Hibata.id – Dalam rapat gabungan dengan DPRD Kabupaten Pohuwato pada Senin (28/04/2025), Sumitro Monoarfa, Kepala Dinas Lingkungan Hidup (DLH) Kabupaten Pohuwato, memaparkan kondisi lingkungan yang semakin memprihatinkan. Dalam pernyataannya, Sumitro mengungkapkan bahwa selain wabah malaria yang semakin meluas, aktivitas pertambangan tanpa izin yang tidak terkendali turut berkontribusi pada kerusakan lingkungan dan masalah kesehatan di wilayah tersebut.
Menurut Sumitro, kolaborasi antara DLH dan Dinas Kesehatan untuk menangani masalah malaria telah dimulai sejak awal Februari 2025, saat kegiatan pencegahan di Kecamatan Patilanggio. Namun, meskipun upaya ini berjalan, dampak buruk kerusakan lingkungan, khususnya yang disebabkan oleh aktivitas pertambangan, belum dapat dihentikan secara efektif.
“Persoalan pencemaran memang sudah berlangsung lama, dan kami sampai hari ini bukan hanya menangani malaria. Bahkan, alat berat seperti excavator telah turut menyumbang pada penyebaran penyakit di Pohuwato,” kata Sumitro, mengungkapkan kenyataan pahit yang selama ini tersembunyi.
Sumitro menegaskan bahwa akar permasalahan terkait penyebaran penyakit tidak hanya terbatas pada malaria, melainkan juga terkait langsung dengan aktivitas pertambangan yang selama ini beroperasi tanpa pengawasan yang memadai. Aktivitas tambang ini diduga telah lepas dari kontrol pihak berwenang, dan kerusakan lingkungan yang ditimbulkannya semakin memperburuk kondisi kesehatan masyarakat.
Tekanan juga datang dari masyarakat sipil. Sumitro menyebut bahwa laporan terkait malaria yang disampaikan oleh Lembaga Advokasi Independen (LAI) dan mahasiswa yang mengunjungi DLH menunjukkan bahwa masalah pencemaran dan dampak kesehatan telah ada sejak lama. “Kami sudah melaporkan masalah ini ke Polres dan kementerian, dan laporan tersebut sudah menjadi acuan kami,” ujarnya.
Namun, meskipun laporan telah disampaikan setiap tahun, dampaknya belum tampak secara signifikan. Pencemaran, terutama pencemaran air, terus berlanjut tanpa ada tindakan tegas yang dapat menghentikan kerusakan lebih lanjut.

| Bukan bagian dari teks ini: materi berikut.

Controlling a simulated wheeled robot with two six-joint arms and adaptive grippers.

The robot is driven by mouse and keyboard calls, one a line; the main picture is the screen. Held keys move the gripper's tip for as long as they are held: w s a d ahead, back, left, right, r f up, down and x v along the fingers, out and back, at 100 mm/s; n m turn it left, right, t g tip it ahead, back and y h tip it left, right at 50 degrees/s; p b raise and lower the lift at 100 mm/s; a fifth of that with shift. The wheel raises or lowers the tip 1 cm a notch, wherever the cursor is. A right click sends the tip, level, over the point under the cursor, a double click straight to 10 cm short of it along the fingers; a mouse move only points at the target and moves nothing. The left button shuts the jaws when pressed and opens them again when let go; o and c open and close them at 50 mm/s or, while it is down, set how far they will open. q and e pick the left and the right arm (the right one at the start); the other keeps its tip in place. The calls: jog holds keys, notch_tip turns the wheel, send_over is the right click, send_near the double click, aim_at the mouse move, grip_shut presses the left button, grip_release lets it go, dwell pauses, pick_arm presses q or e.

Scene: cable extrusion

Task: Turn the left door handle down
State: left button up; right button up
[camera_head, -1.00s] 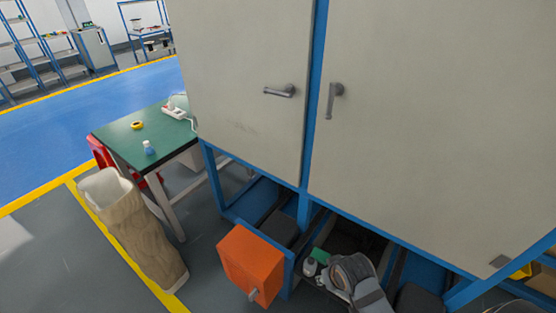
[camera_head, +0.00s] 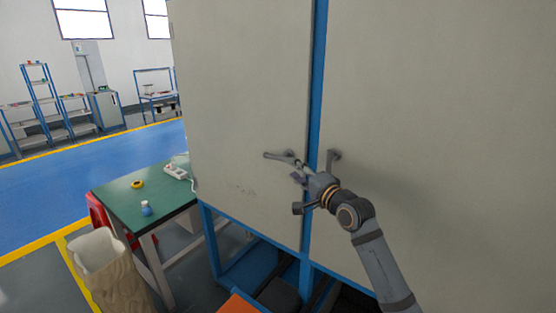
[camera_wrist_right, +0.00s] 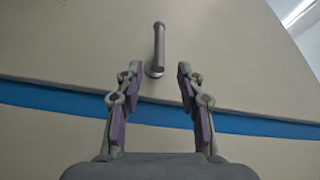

Sumitro mengidentifikasi dua wilayah dengan kerusakan lingkungan terparah: Desa Hulawa dan Dengilo. Desa-desa ini menjadi pusat pencemaran air akibat kegiatan pertambangan yang tak terkendali. “Hulawa adalah yang paling parah, dengan area kubangan yang luas. Patilanggio, meskipun belum seburuk itu, juga mengalami dampak yang cukup serius,” katanya.
Meskipun DLH mengklaim telah melakukan berbagai upaya untuk menjaga kelestarian lingkungan, realitas di lapangan menunjukkan bahwa sistem pengawasan yang longgar dan maraknya pertambangan liar telah menghancurkan lingkungan dan menyebarkan penyakit. Laporan-laporan yang disampaikan ke pihak berwenang seolah menjadi tumpukan kertas yang belum cukup memberi dampak dalam menghentikan aktivitas perusak yang terus berlangsung.
“Kami sudah melakukan yang terbaik, tapi tantangannya sangat besar. Tanpa pengawasan yang ketat dan penegakan hukum yang tegas, kerusakan ini akan terus berlanjut,” tambah Sumitro, menegaskan bahwa meskipun DLH berupaya keras, pekerjaan mereka belum bisa menghentikan laju kerusakan yang terjadi.